▸ **What the task requires**
Note how many lines hold "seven" and report that number by itself.

▸ **Data shown**
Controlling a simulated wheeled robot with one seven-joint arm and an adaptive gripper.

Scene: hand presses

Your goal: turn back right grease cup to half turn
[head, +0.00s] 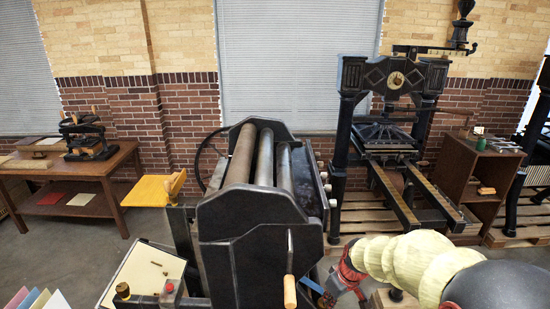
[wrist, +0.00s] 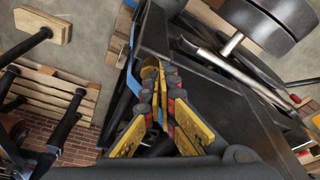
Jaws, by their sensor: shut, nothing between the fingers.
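The roller press (head: 260,240) stands in the middle of the head view, with a dark frame and three long rollers. Small pale round fittings (head: 327,187) show along its right side; I cannot tell which, if any, is the back right grease cup. My gripper (head: 322,291) is low beside the press's right front side, near the wooden crank handle. In the wrist view my gripper (wrist: 152,75) has its yellow and red fingers together, with nothing held. Dark frame surfaces of the press lie close by the fingers there.
A wooden crank handle (head: 290,291) hangs at the press's front. A tall hand press (head: 395,135) stands on a pallet behind, with a wooden cabinet (head: 478,180) to its right. A wooden table (head: 75,185) is at the left. Open floor lies between table and roller press.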

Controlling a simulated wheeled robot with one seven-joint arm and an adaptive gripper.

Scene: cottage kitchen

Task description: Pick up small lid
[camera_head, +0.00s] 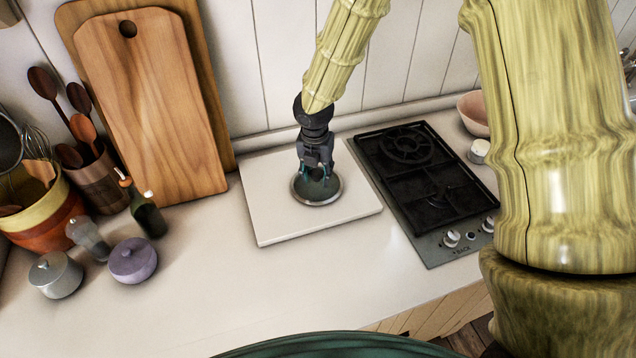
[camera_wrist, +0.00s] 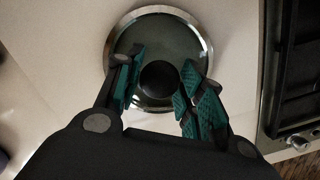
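The small lid (camera_head: 317,198) is a round glass lid with a metal rim. It lies on a white board on the counter. In the wrist view the lid (camera_wrist: 150,40) shows a dark round knob (camera_wrist: 159,80) at its middle. My gripper (camera_head: 317,174) is directly above the lid, pointing down. In the wrist view my gripper (camera_wrist: 158,88) is open, with its teal finger pads on either side of the knob. A gap shows between the knob and the left pad; the right pad is close to the knob, and I cannot tell whether it touches.
The white board (camera_head: 275,230) lies beside a black gas hob (camera_head: 420,175) on its right. Wooden cutting boards (camera_head: 150,100) lean on the wall at left. A dark bottle (camera_head: 149,215), a purple pot (camera_head: 133,262) and a grey pot (camera_head: 56,275) stand left. The front counter is clear.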

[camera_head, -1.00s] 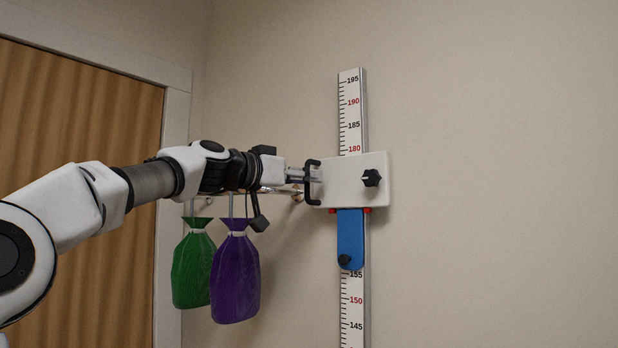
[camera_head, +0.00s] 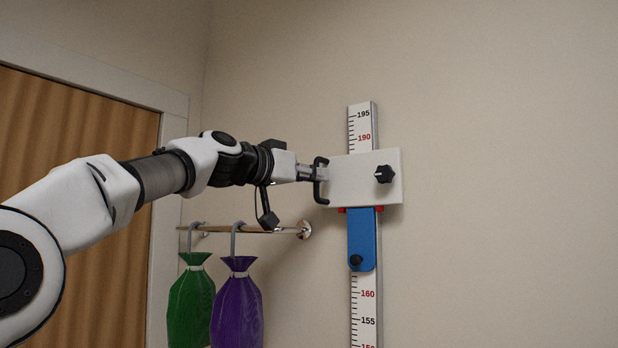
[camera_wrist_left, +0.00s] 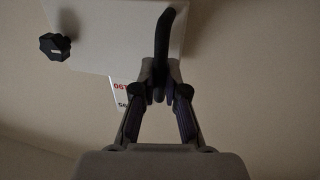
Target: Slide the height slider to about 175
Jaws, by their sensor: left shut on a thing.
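The height slider is a white block (camera_head: 350,182) with a black knob (camera_head: 384,174) on its right side. It rides on a vertical ruler (camera_head: 361,125); 190 shows just above the block. A blue piece (camera_head: 361,235) hangs below it, with 160 showing beneath. The scale behind both is hidden. A black handle (camera_head: 320,190) stands on the block's left side. My left gripper (camera_head: 316,174) is shut on this handle. In the left wrist view, the fingers (camera_wrist_left: 159,92) close around the handle (camera_wrist_left: 165,50). My right gripper is not in view.
A wall rail (camera_head: 265,229) below my left arm carries a green bag (camera_head: 191,305) and a purple bag (camera_head: 237,310) on hooks. A wooden door (camera_head: 70,200) is at the left. The wall right of the ruler is clear.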

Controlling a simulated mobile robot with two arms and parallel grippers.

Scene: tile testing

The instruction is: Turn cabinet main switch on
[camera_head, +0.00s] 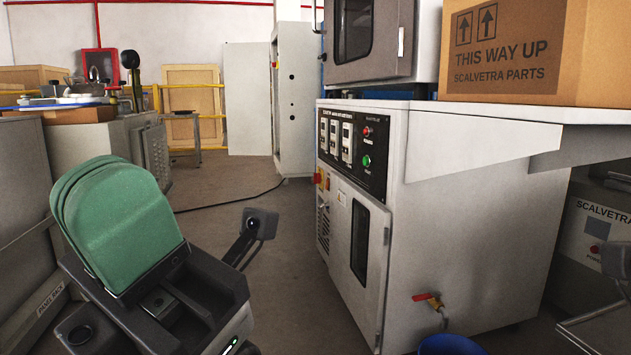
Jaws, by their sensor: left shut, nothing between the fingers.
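The cabinet (465,220) is a light grey machine housing in the middle right of the head view. A small red and yellow switch (322,179) sits on its front face, below the black control panel and above a vent grille. It is seen at a steep angle, so I cannot tell its handle position. My left gripper (88,172) is at the lower left, with broad green finger pads lying together, shut and empty. It is well to the left of the switch, apart from the cabinet. My right gripper does not show.
The black panel (351,150) has red and green buttons. A red-handled tap (428,298) juts out low, above a blue bucket (450,345). A cardboard box (515,52) stands on the cabinet top. Floor is free between my left gripper and the cabinet; a dark cable crosses it.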

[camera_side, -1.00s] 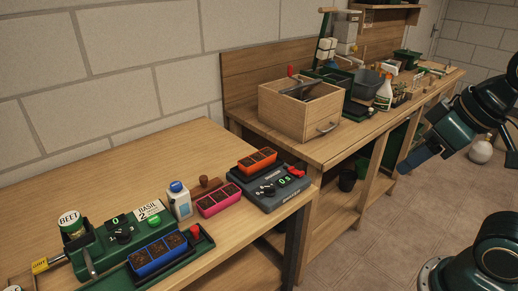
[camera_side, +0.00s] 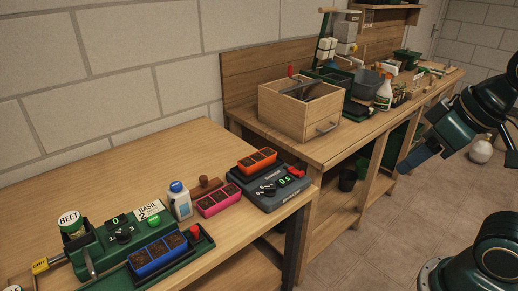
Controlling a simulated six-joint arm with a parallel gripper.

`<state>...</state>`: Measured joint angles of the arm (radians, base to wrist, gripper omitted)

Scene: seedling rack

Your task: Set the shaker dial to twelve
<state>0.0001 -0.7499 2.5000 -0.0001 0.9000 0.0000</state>
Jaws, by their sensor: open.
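The grey shaker (camera_side: 283,193) stands near the right end of the front table. Its dark dial (camera_side: 266,189) sits on the sloped front, left of a green lit display (camera_side: 287,181) that seems to read 0 s. The number the dial points to is too small to read. An orange seedling tray (camera_side: 257,160) rests on top of it, and a red part shows at its right end. My gripper (camera_side: 412,162) is at the right, in the air over the floor, well apart from the shaker. It is open and nothing shows in it.
A green seeder (camera_side: 110,250) with its own dial and a 0 display stands at the front left, with a blue tray (camera_side: 158,256) before it. A white bottle (camera_side: 180,202) and a pink tray (camera_side: 218,201) stand between. A wooden box (camera_side: 299,112) sits on the back bench.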

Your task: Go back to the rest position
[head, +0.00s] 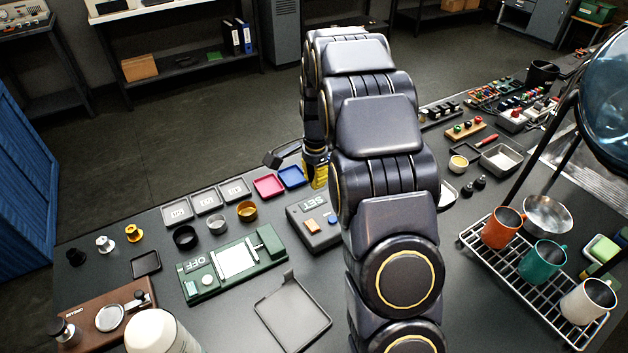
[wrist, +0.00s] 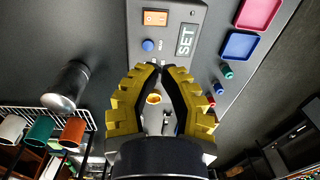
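My gripper (wrist: 160,69) has yellow fingers with dark inner pads. In the wrist view its fingertips come together, with nothing seen held between them. In the head view my gripper (head: 318,172) is partly hidden behind my arm, beyond the grey SET box (head: 309,232). The SET box also shows in the wrist view (wrist: 143,36), past my fingertips, with an orange switch (wrist: 156,17) and a blue button (wrist: 148,45). I cannot tell the exact height of my gripper above the bench.
A pink tray (head: 269,186) and blue tray (head: 291,177) lie left of my gripper. A green OFF device (head: 205,283) and grey stand (head: 291,312) lie nearer. A rack (head: 530,282) with mugs is at right. Bare bench (head: 335,335) shows in front.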

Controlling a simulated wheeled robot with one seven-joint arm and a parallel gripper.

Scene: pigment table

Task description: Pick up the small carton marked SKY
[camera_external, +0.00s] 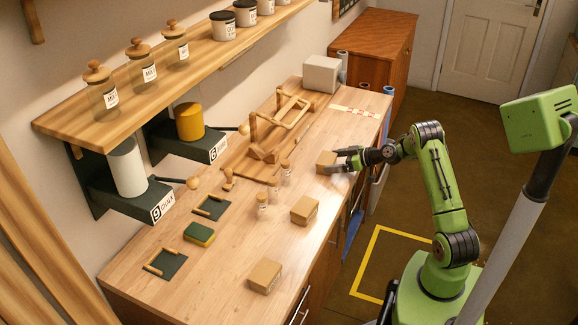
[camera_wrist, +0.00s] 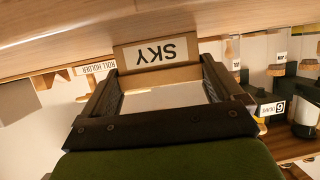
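The small carton marked SKY (camera_wrist: 157,52) shows upside down in the wrist view, its label facing me, just ahead of my gripper (camera_wrist: 160,78). My gripper's two dark fingers are spread, with their tips near the carton's left and right edges. I cannot tell whether they touch it. In the external view, a tan carton (camera_external: 326,160) sits on the table near its right edge. My gripper (camera_external: 337,162) reaches it from the right, low over the table. The carton's label is hidden there.
Two more tan cartons (camera_external: 304,209) (camera_external: 265,276) stand nearer along the table (camera_external: 220,285). Small corked bottles (camera_external: 262,204), a green sponge block (camera_external: 199,234) and a wooden rack (camera_external: 285,112) stand left of my gripper. A grey box (camera_external: 321,74) stands at the far end.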

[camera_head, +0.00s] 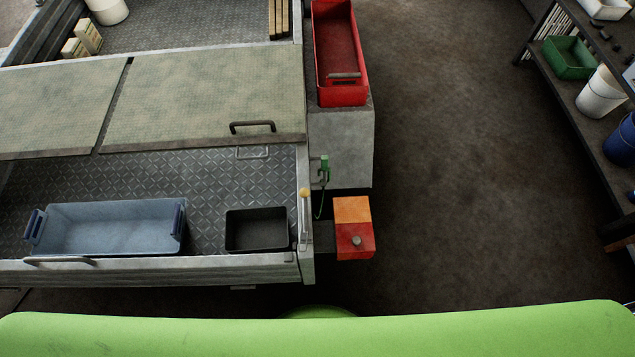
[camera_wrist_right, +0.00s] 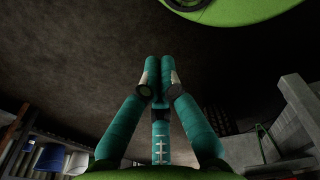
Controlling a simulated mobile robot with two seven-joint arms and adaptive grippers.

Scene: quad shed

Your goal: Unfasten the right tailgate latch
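The right tailgate latch (camera_head: 304,215) is a thin upright lever with a yellow knob on top, at the right corner post. The lever looks upright; its lower catch is too small to read. My right gripper (camera_wrist_right: 158,62) shows only in the right wrist view. Its teal fingers meet at the tips with nothing between them. It is away from the latch, which I cannot make out in that view. My left gripper is in neither view.
Inside the trailer are a blue-grey bin (camera_head: 115,228) and a black tray (camera_head: 256,230). A green hose nozzle (camera_head: 324,170) and an orange-red box (camera_head: 353,230) sit just right of the latch. A shelf with a white bucket (camera_head: 601,95) stands far right. The floor (camera_head: 470,170) between is clear.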

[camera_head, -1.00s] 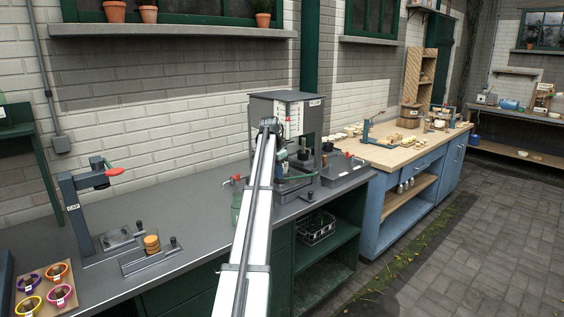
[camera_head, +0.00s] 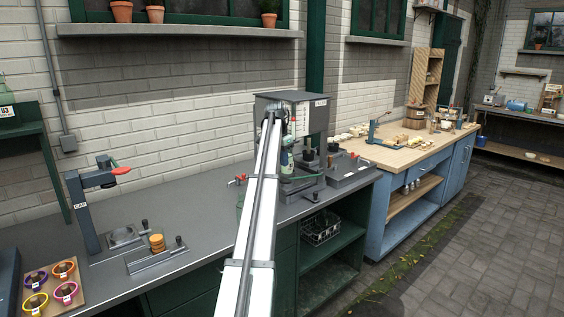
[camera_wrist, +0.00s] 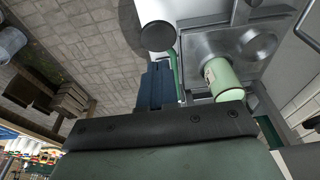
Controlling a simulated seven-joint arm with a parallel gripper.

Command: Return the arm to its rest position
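My arm, with its long white link, reaches from the bottom of the head view to the grey station (camera_head: 292,108) on the dark bench. My gripper (camera_wrist: 158,72) shows in the wrist view as blue fingers close together at the picture's middle, with nothing visible between them. In the head view the gripper is mostly hidden behind the arm and among the station's parts. A pale green bottle (camera_wrist: 222,80) stands to the right of the fingers in the wrist view, apart from them, on a grey metal plate.
The bench (camera_head: 200,215) holds a capping stand (camera_head: 84,212), a small fixture with orange-brown discs (camera_head: 157,243) and a tray of coloured cups (camera_head: 72,304) at left. A wooden-topped blue table (camera_head: 405,155) stands at right. Bare bench top lies left of the arm.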

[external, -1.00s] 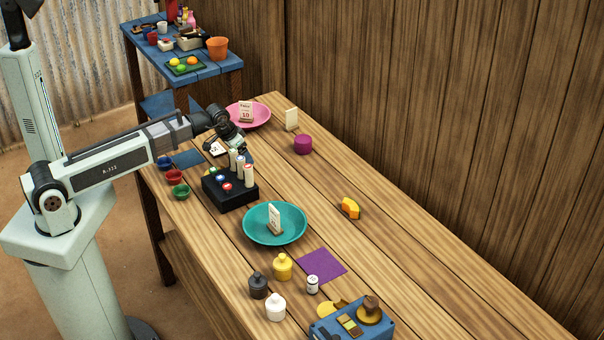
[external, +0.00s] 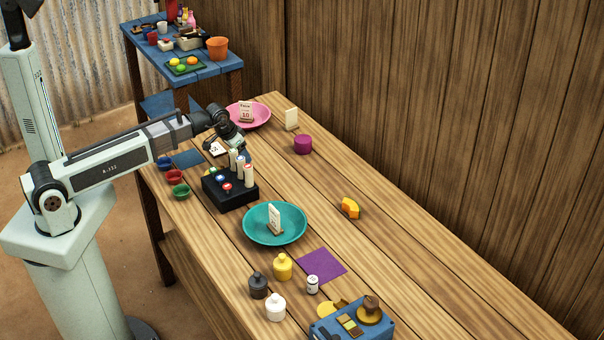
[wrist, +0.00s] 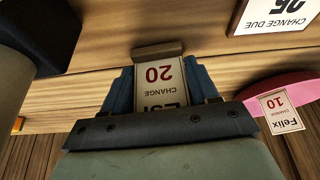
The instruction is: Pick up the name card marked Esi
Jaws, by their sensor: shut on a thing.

▸ **Response for this exercise**
5